If you buy a ticket for a movie called Teenage Mutant Ninja Turtles: Out of the Shadows you get what you
paid for. It follows the stereotypical sequel strategy of “same as the first, a
little bit louder and a little bit worse.” Like its predecessor, the 2014
reboot of the 90’s big-screen live-action adaptations of the animated TV
interpretations of the comic books – it’s a nesting doll of cultural recycling
– it follows the continuing adventures of a quartet of teenage turtles who are
mutant ninjas. Or are they teenage mutants who are turtle ninjas? Or would it
be more accurate to call them mutant turtles who are teenage ninjas? However
you arrange the adjectives, they’re a mostly indistinguishable group. You can
tell them apart by their headbands’ colors, and the small particulars, like the
nerd’s goggles and the brawn’s gruffness, and the dweeb’s annoying wisecracks.

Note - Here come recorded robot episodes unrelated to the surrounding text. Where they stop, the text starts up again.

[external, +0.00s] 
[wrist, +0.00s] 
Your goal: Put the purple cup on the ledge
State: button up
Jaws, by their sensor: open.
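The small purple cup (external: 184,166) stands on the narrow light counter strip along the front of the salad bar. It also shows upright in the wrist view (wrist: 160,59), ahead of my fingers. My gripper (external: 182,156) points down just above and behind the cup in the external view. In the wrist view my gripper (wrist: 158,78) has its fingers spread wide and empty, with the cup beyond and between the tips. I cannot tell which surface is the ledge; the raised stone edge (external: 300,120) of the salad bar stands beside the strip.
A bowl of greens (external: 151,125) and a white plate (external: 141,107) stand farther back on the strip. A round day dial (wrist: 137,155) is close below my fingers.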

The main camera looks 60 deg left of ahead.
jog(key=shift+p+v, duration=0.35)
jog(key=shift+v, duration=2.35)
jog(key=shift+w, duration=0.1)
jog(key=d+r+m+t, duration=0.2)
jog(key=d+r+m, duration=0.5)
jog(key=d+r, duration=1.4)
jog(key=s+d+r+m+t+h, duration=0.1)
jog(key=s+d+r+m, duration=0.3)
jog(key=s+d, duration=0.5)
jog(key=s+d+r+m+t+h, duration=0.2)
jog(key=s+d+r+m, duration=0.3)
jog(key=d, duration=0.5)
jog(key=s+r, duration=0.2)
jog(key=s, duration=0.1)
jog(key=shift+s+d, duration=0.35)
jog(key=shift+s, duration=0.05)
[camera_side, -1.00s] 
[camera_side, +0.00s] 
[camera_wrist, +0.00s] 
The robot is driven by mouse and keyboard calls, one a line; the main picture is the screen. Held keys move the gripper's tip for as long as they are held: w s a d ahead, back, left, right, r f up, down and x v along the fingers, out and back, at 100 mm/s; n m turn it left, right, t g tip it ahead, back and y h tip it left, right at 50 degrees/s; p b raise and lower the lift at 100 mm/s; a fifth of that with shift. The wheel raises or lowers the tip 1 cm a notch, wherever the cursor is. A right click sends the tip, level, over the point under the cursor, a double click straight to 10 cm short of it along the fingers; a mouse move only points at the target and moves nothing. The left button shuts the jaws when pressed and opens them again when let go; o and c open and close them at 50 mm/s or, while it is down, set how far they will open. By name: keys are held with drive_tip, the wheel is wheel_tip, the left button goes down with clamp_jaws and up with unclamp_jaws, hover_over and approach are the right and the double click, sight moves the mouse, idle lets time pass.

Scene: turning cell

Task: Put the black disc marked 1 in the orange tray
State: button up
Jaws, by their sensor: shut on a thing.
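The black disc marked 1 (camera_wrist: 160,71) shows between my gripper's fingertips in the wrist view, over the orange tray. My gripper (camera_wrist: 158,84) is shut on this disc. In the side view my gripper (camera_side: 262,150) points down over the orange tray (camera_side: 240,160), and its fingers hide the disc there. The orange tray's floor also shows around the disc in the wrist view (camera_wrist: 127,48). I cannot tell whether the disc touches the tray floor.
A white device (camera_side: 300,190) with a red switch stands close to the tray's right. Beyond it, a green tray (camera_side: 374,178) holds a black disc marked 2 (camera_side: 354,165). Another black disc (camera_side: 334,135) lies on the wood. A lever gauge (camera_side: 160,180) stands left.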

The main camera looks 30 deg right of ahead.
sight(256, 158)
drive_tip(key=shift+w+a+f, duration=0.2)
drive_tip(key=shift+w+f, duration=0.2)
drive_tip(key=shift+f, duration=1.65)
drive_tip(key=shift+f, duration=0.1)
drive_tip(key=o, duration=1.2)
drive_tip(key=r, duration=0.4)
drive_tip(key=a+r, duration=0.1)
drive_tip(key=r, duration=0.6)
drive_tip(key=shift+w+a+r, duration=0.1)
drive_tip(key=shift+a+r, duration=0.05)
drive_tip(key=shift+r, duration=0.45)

Anyway, there’s yet another threat to New York City and the turtles have to
jump into action and save the day. Cowabunga and whatnot.
Out of the Shadows
is a glossy live-action cartoon, with hulking steroidal turtles, buff beasts
with hard shells and harder abs, bouncing through energetic adventure
sequences. The plot, again by screenwriters Josh Appelbaum and André Nemec, is
pitched at the lower end of the Saturday morning cartoon level, with thin
motivations and broad conflict broken up into episodic chunks and strung along
by clunky exposition and juvenile humor. But the action is often enjoyable as
big, dumb, colorful excitement involving: a tricked-out garbage truck in attack
mode; a mad scientist; evil ninjas; two felons mutated into vaguely humanoid
large jungle animals by purple ooze; a tank; a waterfall; a hockey stick; three
glowing MacGuffins; a portal in the sky spitting out a gigantic war machine piece
by piece; and an interdimensional slimy tentacle-waggling brain stuffed inside
a robot.
Director Dave Green – of the amiably passable kid-friendly
found-footage E.T. knockoff Earth to Echo – knows his way around
slick, silly movement, shooting it all in an energetic and propulsive style.
It’s bouncy and convincing enough, even when a giant rhino man is chasing a
dude who has slapped together makeshift rollerblades. Matching the first
movie’s standout setpiece of a semi sliding down a mountain, this one features
a sequence in which the turtles jump out of one plane onto another, fight
inside that plane’s cargo hold, then crash it into a rainforest river that
takes them down rapids while fleeing a tank. It’s a neat feat of totally nutty
adventure. That’s fun. The rest of the movie can be a bit of a slog, trudging
through flat human story beats, with returning reporter April (Megan Fox, used mostly for sex appeal in a movie ostensibly aimed at 9-year-olds) as a
turtle ally. Meanwhile, her cameraman (Will Arnett) is taking public credit for
the turtle’s heroism from the last time.
We’re introduced to new people who only exist to push along
the plot. There’s Stephen Amell as a police officer determined to find the
now-fugitive Shredder (Brian Tee) after seeing him escape on his watch. There’s
Tyler Perry as the aforementioned mad scientist, amusingly playing him like a
slightly goofier Neil deGrasse Tyson. There’s Laura Linney as a no-nonsense
detective, totally straight-faced while talking to CGI teenage mutant ninja
turtles like they’re real people. None of these people are characters; they're
barely even story. Eventually the gooey brain (with the voice of Brad Garrett)
is threatening to emerge and, I don’t know, smash up New York a bit. The whole
thing is conventional summer blockbuster stuff, with the bad guys snatching up
MacGuffins and the good guys trying to stop a disaster movie from breaking out.
Sure, the PG-13 cartoon roughhousing is sometimes diverting enough,
but without a reason to care it’s hard to get invested beyond the surface
spectacle. I suppose it comes down to me not liking the turtles, and not even
being able to tell them apart most of the time even though they introduce
themselves at least three times over the course of this movie. They’re not as
poorly characterized as the humans, but they’re still hard to know beyond the
token “likes pizza” and “good at ninja things” details. They don’t even have
much conflict, idly wondering if people would ever accept them out of the
sewers before re-embracing their secrecy. They learn to work together and share
their feelings. It’s rote kids’ movie moralizing, just another unsuccessful way
to make it seem like this silly distraction amounts to something worthwhile
beyond its all too fleeting goofy flashes of excitement.